The defendant pleads semi-guilty with extenuating circumstances. First, this will not happen very often. Second, the News guy is now engaged in some complex, time–consuming research on a few potentially significant posts.

Oh, and OK, with the candor on which this site prides itself, yeah, this is also the time of year when a fella wants to spend a little time outside. Readers should understand. Are you Vermonters, or what?

OK, enough housekeeping. On to politics:


Some questions about the Democratic primary for governor:

–How did there get to be five (count ‘em—5) bona fide contenders?

–Didn’t anyone in the Democratic Party see that this could be a prescription for defeat and try to talk one or more of the five into running for lieutenant governor or…or whatever?

–If not, why not?

It isn’t that multi-candidate fields are unprecedented. Middlebury College political science professor Eric Davis said he could remember two occasions when several candidates vied for a major nomination in Vermont.

Six Republicans ran for the U.S. Senate nomination in 1980 when Sen. Pat Leahy was seeking his second term, and four Democrats ran for the open U.S. House seat in 1988, the one Rep. Jim Jeffords vacated to run for the Senate, Davis said.

But those were federal races. Besides, as Davis pointed out, “in both instances, the winner of the large-field primary lost the general election.”

Even if not unprecedented, five candidates for one nomination is unusual, especially because none of the five is a fringe candidate with no hope of victory. Right now in Maine, for instance, there are seven Republicans running for governor, but polls show that four of them are stuck with less than four percent of the vote with just a week to go (though with 47 percent undecided, anyone could win).

The Vermont contest starts off with no apparent front-runner. And unlike many multi-candidate fields, which feature two or three “serious” contenders and a wacko candidate or two (almost every state has its version of Vermont perennial candidate Peter Diamondstone) all five are mainstream Democrats with impressive credentials—three senior state senators, the incumbent Secretary of State, a former legislator who ran statewide once before.

Still, all that explains only what is happening, not why. To get to the ‘whys,’ return to those questions at the beginning, which can be combined into one question with a simple answer.

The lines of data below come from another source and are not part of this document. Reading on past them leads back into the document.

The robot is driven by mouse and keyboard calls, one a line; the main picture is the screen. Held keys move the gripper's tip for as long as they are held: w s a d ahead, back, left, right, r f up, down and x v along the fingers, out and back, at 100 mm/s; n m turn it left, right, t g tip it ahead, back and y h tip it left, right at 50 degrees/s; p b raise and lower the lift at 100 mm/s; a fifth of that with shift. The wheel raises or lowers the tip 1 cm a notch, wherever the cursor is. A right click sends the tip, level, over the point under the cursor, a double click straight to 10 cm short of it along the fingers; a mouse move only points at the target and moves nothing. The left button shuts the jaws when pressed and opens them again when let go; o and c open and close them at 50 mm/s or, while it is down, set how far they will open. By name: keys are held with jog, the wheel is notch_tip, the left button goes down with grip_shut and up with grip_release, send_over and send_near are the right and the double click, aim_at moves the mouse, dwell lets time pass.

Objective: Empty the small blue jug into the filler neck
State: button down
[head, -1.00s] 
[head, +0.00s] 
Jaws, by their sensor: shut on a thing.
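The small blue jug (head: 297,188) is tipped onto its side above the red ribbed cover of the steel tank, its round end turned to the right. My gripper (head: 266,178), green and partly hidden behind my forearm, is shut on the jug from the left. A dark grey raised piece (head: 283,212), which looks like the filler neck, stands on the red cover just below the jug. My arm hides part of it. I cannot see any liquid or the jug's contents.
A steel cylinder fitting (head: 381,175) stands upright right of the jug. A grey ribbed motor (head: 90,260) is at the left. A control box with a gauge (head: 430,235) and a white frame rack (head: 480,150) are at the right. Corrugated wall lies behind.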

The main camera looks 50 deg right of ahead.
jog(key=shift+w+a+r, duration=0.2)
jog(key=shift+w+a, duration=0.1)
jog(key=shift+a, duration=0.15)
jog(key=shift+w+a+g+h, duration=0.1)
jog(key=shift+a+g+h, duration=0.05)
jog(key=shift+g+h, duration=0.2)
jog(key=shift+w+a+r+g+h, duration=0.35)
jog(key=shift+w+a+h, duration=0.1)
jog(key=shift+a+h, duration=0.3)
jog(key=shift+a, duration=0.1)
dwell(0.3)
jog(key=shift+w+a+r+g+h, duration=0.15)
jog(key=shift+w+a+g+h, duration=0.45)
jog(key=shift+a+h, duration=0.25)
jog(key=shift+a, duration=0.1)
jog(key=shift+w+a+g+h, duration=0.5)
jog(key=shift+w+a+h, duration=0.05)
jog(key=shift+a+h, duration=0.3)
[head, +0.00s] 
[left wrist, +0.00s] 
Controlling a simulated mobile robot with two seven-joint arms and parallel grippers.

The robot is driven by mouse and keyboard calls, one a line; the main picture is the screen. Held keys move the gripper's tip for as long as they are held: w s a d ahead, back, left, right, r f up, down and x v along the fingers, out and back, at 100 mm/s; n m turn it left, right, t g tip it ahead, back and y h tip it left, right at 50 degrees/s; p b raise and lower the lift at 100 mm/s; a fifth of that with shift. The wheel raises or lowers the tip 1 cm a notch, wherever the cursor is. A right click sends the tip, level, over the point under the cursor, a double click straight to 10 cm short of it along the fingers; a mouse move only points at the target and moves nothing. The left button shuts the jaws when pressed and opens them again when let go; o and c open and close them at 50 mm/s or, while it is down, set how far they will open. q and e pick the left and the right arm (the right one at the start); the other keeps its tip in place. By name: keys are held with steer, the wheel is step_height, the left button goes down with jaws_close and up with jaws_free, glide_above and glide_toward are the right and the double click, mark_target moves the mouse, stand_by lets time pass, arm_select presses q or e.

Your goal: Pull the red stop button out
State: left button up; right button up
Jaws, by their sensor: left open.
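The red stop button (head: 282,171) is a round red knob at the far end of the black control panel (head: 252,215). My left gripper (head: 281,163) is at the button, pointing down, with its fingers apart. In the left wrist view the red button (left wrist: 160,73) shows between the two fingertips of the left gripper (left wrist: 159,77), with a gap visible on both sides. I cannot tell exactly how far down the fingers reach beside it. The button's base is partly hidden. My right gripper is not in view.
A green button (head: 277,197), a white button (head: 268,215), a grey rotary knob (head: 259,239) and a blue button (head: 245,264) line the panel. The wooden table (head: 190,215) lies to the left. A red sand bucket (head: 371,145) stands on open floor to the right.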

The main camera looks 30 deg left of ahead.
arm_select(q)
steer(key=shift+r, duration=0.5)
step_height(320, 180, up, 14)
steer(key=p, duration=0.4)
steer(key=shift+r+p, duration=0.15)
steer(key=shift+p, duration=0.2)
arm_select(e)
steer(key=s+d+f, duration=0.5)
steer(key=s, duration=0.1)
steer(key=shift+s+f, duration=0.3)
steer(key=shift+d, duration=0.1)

There are five Democrats in the race because all five wanted to run and there was no way to stop them.

“The problem with Vermont Democrats is that there’s been such a build-up of ambition after eight years of Jim Douglas that the minute he announced he wasn’t going to run, those horses were out of the barn,” said long-time Democratic strategist Steve Terry.

Despite the crowded field, from each candidate’s perspective, running now made perfect sense.

“If history any guide, whoever wins this year will end up serving at least six years,” said Davis, meaning that a politician with ambitions to be governor “really didn’t have much choice.”

Especially, Davis said, because all three Vermont seats in Washington are filled by strong incumbents who are likely to stay in office for several years. That makes the governorship the only realistic option.

So each candidate acted on his or her own, asking no one’s permission.

There’s nothing peculiar to Vermont about this phenomenon. All over the country, politics are becoming more candidate-driven, with party organizations diminishing in importance. Outside of a few outposts—Chicago, Newark, some counties in rural Texas and Kentucky—the days when a few movers and shakers made political decisions in a smoke-filled room are long gone, and not because hardly anybody smokes any more.

If Vermont ever had the kind of strong party structure where a few political leaders and major contributors could select a candidate—or scare one out of a primary race – it was long ago, Davis and Terry agreed.

“The parties never amounted a damn,” Terry said. “It’s all been individual. “

In Montpelier eateries (and drinkeries) one hears snatches of conversation wondering why party leaders didn’t “crack some heads,” as someone put it, to get one or two of the candidates out of the race. But the question seems to express a longing for a world that no longer exists, if it ever did in Vermont.

There is one report of an attempt by a few leading Democrats to urge former Sen. Matt Dunne, at 40 the youngest of the candidates, to run for lieutenant governor instead.  But Dunne said that while a few Democrats told him he’d be “a shoo-in” for lieutenant governor, “no one approached with anything remotely like strong pressure.”

Strong pressure doesn’t seem to work any more. It doesn’t even work when it does work. It is generally accepted in Democratic circles that Gov. Howard Dean pressured Sen. Peter Shumlin to run for lieutenant governor in 2002, leaving the top spot for then-Lt. Gov. Doug Racine. That avoided a primary, but both men lost anyway. Now they are two of the five contenders, along with Dunne, Secretary of State Deborah Markowitz ,and Sen. Susan Bartlett.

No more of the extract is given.